The Kooka secret service and underground forces were carefully organised and developed after taking into account the historical factors which had led to the disintegration of the Great Sikh Dream and the much feared and respected empire of Maharaja Ranjit Singh, which was in its own special way, at one time looked upon as the flowering of the ethos of Sikhism and Punjabi and Indian nationalism. Therefore while it drew all inspiration from the teaching; of the Great Gurus, it also took a crucial and analytical view of the causes and circumstances of the fall and degeneration of men and women in power at the juncture of time, who claimed to be Sikhs and Khalsas-the pure ones-but had strayed from the path of the great gurus.

The Kookas at the time obviously considered themselves as the true inheritors of the divine mission of Guru Gobind Singh who had declared: "To be a Khalsa is to be a lion, is to tolerate no oppression, is to be a lifelong warrior in the propagation of virtue".

Both Guru Gobind Singh and Sat guru Ram Singh, had challenged in their own way and under the challenging environment of their own times, the might of the Mughal and the British imperial powers respectively. Both had embarked on the mission of freedom and justice, purity and sacrifice, equating political freedom and spiritual purity as essential rights and duties of free and pure men and women. Netaji Subhash Chandra Bose, was also inspired by the teachings of Satguru Ram Singh when he made his famous call to Indian freedom fighters of Azad Hind Pauj.

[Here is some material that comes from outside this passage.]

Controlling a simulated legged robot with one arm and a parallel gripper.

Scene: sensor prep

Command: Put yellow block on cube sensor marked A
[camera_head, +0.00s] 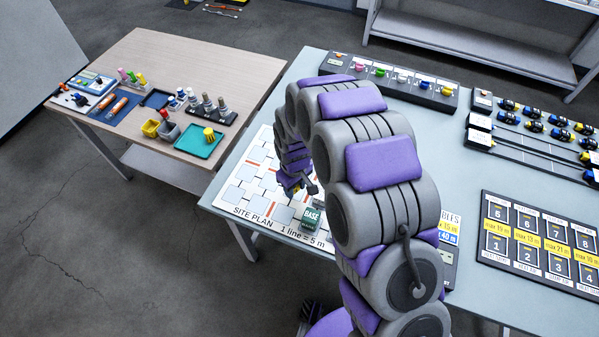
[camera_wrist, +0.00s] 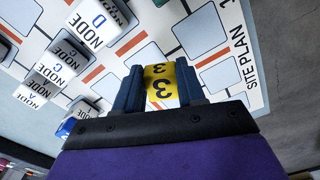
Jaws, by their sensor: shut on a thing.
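My gripper (camera_wrist: 160,90) is shut on a yellow block (camera_wrist: 159,71) with black 3 markings and some white on it. In the head view my gripper (camera_head: 298,188) is low over the site plan board (camera_head: 228,192), partly hidden by my arm. In the wrist view white-labelled cube sensors stand left of my gripper: node D (camera_wrist: 98,22), node C (camera_wrist: 60,62) and one that seems marked A (camera_wrist: 36,92). Another node cube (camera_wrist: 82,112) is partly hidden behind my gripper, its letter unclear. The held block is apart from these cubes.
A green BASE box (camera_head: 311,218) stands on the board's near edge, close to my gripper. A panel with coloured knobs (camera_head: 390,79) lies at the back, and a numbered panel (camera_head: 540,240) at the right. A wooden table (camera_head: 150,50) with trays stands at the left.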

The blood, which the Kookas sacrificed for the freedom of their motherland and in relieving the suffering of humanity, is a glorious debt which a nation can never repay except by following their path and message to keep man free from all political and social bondage, at any cost. That is, if the rulers are corrupt and unjust a true Kooka must fight them, through nonand disobedience, and if necessary, by taking up an open confrontation with the immoral and the unjust. Looking from that perspective, one can see the Kooka movement as one of the first strongly and well-knit movements to fight for human rights also. Satguru Ram Singh was obiously impelled by his own pain and suffering when he saw the citizens of his beloved country denied the most basic human rights, by an alien colonial power in the their very homeland.